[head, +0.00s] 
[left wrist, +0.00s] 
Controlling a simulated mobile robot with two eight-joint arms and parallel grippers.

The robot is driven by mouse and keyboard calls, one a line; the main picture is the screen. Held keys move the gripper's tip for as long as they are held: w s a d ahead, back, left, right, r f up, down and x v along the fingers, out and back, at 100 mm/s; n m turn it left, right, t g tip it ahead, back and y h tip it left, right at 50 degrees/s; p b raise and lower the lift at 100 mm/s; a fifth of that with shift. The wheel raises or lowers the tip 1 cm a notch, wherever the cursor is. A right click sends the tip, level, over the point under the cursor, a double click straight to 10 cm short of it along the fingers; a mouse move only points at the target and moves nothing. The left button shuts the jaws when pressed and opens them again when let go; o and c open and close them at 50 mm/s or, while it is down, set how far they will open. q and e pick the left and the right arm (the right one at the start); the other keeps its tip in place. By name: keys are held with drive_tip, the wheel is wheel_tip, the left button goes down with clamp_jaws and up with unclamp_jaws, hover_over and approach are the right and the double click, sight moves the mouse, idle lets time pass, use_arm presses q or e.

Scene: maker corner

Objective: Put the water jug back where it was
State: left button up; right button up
——————————
• WRITTEN REQUEST: Only the lines from the one holding "Controlling a simulated" through the end of the listing should be given again, exactly and with both ends included.

• FULL SOLUTION:
Controlling a simulated mobile robot with two eight-joint arms and parallel grippers.

The robot is driven by mouse and keyboard calls, one a line; the main picture is the screen. Held keys move the gripper's tip for as long as they are held: w s a d ahead, back, left, right, r f up, down and x v along the fingers, out and back, at 100 mm/s; n m turn it left, right, t g tip it ahead, back and y h tip it left, right at 50 degrees/s; p b raise and lower the lift at 100 mm/s; a fifth of that with shift. The wheel raises or lowers the tip 1 cm a notch, wherever the cursor is. A right click sends the tip, level, over the point under the cursor, a double click straight to 10 cm short of it along the fingers; a mouse move only points at the target and moves nothing. The left button shuts the jaws when pressed and opens them again when let go; o and c open and close them at 50 mm/s or, while it is down, set how far they will open. q and e pick the left and the right arm (the right one at the start); the other keeps its tip in place. By name: keys are held with drive_tip, the wheel is wheel_tip, the left button goes down with clamp_jaws and up with unclamp_jaws, hover_over and approach are the right and the double click, sight moves the mouse, idle lets time pass, use_arm presses q or e.

Scene: maker corner

Objective: Put the water jug back where it was
State: left button up; right button up

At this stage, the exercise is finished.